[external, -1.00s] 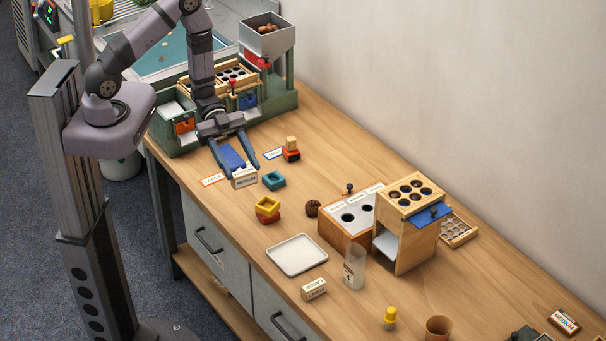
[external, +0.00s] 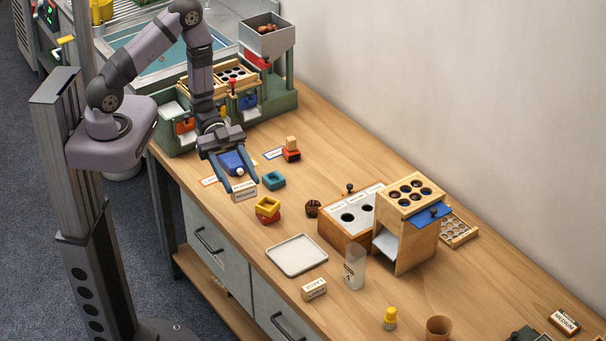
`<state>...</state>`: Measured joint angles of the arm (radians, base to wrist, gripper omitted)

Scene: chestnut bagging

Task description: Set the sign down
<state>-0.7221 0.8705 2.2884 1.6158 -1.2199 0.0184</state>
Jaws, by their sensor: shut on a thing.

────────────────────────────────────────

Look for the word "state" and return every line where it occurs.

`<state>...</state>`: Measured joint angles of the arm (radians, base to wrist, gripper omitted)
<state>-0.7221 0.8705 2.2884 1.6158 -1.2199 0.0184</state>

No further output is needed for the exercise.